Most radio listeners are engaged in another activity, and this means that advertisers can reach listeners at key 'touchpoints' - when they are on the school run, surfing the internet, before going out on Friday nights, and so on. And now that radio can be heard on mobiles, on the internet etc, these touchpoints are becoming even more widespread. Research shows that advertising which is relevant to a listener's other activity is over 60% more likely to be recalled.
Research shows that radio, together with cinema, has the lowest level of advertising avoidance - people rarely switch stations, and are available to listen to any message that is relevant, creative, intriguing etc. This is a great opportunity for advertising who want to reach out to new customers, or to tell existing customers something they didn't know.
Radio's way of multiplying the effect of other media is a feature of multi-media research studies. Radio's multiplier effect seems to originate in the fact that it is an audio-only medium, and therefore stimulates a different part of the brain.

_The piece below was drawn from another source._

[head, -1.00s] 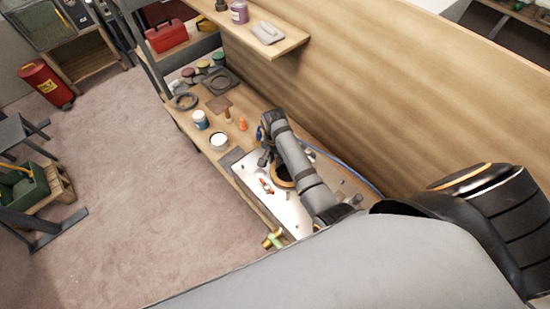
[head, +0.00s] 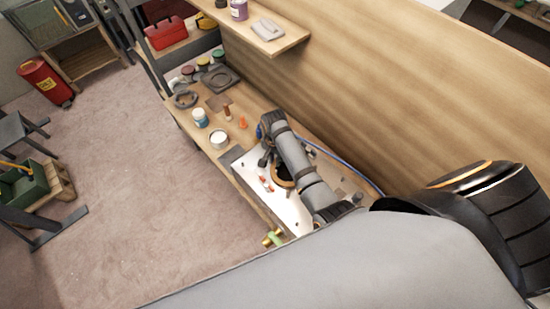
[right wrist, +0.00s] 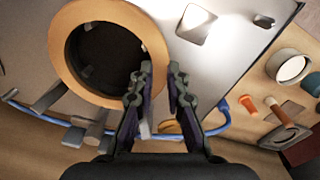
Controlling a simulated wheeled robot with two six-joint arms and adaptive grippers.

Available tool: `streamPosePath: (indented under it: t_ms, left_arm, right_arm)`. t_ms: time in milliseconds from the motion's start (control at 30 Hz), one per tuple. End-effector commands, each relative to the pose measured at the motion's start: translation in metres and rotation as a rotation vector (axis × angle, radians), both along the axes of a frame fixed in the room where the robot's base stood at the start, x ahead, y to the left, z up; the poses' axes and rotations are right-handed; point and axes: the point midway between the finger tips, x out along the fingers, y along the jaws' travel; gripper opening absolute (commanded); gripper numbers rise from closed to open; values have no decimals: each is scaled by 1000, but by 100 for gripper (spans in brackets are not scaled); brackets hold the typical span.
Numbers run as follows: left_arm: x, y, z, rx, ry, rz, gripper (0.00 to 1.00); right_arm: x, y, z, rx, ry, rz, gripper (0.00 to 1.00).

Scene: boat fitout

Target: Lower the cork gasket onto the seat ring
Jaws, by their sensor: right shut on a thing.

In the same that radio stations create chart music success, they create a sense of ubiquity for a brand. This is for two main reasons - firstly, because radio ads are on frequently and secondly because listeners tend to spend so long listening (on average 14 hours per week). An advertiser which is big in radio can create a disproportionately large share of mind for itself for low entry level.
Radio has always been a strong 'call-to-action' medium, and this is even more true in a world where consumers access brands via the internet. Recent radio and internet joint research revealed that at any given time a fifth of internet surfers are listening to radio - so they are a click away from interacting with a brand.
Listeners use radio for emotional reasons - to keep their spirits up, to stop themselves from feeling bored in a car or isolated while doing daily chores. This leads to them seeing radio as a kind of friend, and this is a valuable context for an advertiser to appear in. It is even more powerful when advertising extends through into branded content - sponsorships & promotions. When a radio station presenter talks about 'our friends at Company X', the listener is hearing about a friend of a friend - this has a strong effect on bringing a brand closer.